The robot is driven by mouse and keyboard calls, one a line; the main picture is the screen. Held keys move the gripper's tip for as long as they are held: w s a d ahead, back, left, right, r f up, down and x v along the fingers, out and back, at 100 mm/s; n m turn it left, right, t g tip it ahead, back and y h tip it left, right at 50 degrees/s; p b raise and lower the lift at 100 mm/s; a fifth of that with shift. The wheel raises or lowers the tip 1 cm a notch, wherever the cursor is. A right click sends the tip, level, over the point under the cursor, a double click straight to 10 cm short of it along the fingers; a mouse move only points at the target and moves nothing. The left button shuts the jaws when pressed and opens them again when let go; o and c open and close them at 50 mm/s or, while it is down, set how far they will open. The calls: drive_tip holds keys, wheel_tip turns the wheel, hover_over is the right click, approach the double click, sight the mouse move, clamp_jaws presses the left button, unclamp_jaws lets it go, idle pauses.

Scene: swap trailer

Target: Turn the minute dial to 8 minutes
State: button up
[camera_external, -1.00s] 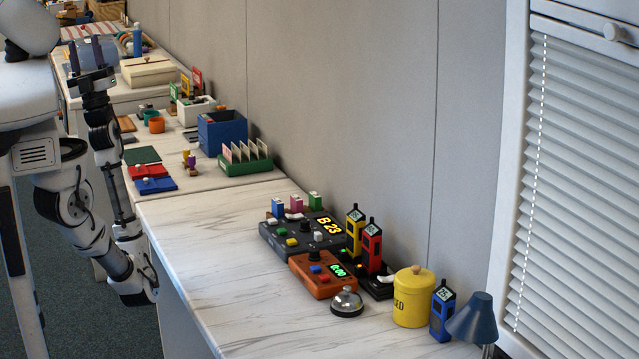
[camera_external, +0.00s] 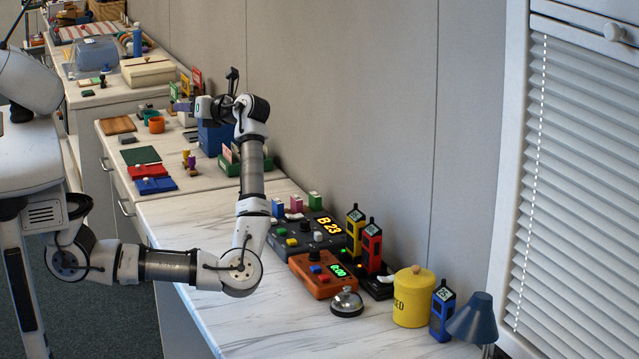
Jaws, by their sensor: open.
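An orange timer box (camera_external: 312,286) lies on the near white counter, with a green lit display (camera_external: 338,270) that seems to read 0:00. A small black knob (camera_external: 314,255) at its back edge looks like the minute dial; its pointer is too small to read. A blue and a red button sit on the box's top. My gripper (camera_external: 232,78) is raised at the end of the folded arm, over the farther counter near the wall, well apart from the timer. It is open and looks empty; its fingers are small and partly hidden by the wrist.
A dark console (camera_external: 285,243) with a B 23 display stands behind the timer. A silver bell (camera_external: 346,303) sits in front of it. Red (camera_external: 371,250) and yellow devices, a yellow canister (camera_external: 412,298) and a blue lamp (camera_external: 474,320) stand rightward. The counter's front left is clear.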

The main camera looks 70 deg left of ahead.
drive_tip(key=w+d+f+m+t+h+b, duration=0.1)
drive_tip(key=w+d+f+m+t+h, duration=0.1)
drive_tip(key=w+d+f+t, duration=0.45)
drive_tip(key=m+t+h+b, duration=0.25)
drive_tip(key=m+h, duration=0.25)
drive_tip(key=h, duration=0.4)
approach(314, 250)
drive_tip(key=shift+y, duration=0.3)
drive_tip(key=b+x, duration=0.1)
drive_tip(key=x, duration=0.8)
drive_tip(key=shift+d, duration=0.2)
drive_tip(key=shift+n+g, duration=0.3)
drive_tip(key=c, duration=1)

● ● ● ● ●

**WHAT IS EXPECTED:**
Return exactly the lines from the one with "Target: Turn the minute dial to 8 minutes" to the one with "[camera_external, +0.00s]", inclusive, and nothing else; skip the pictures.

**SOLUTION BELOW:**
Target: Turn the minute dial to 8 minutes
State: button up
[camera_external, -1.00s] 
[camera_external, +0.00s] 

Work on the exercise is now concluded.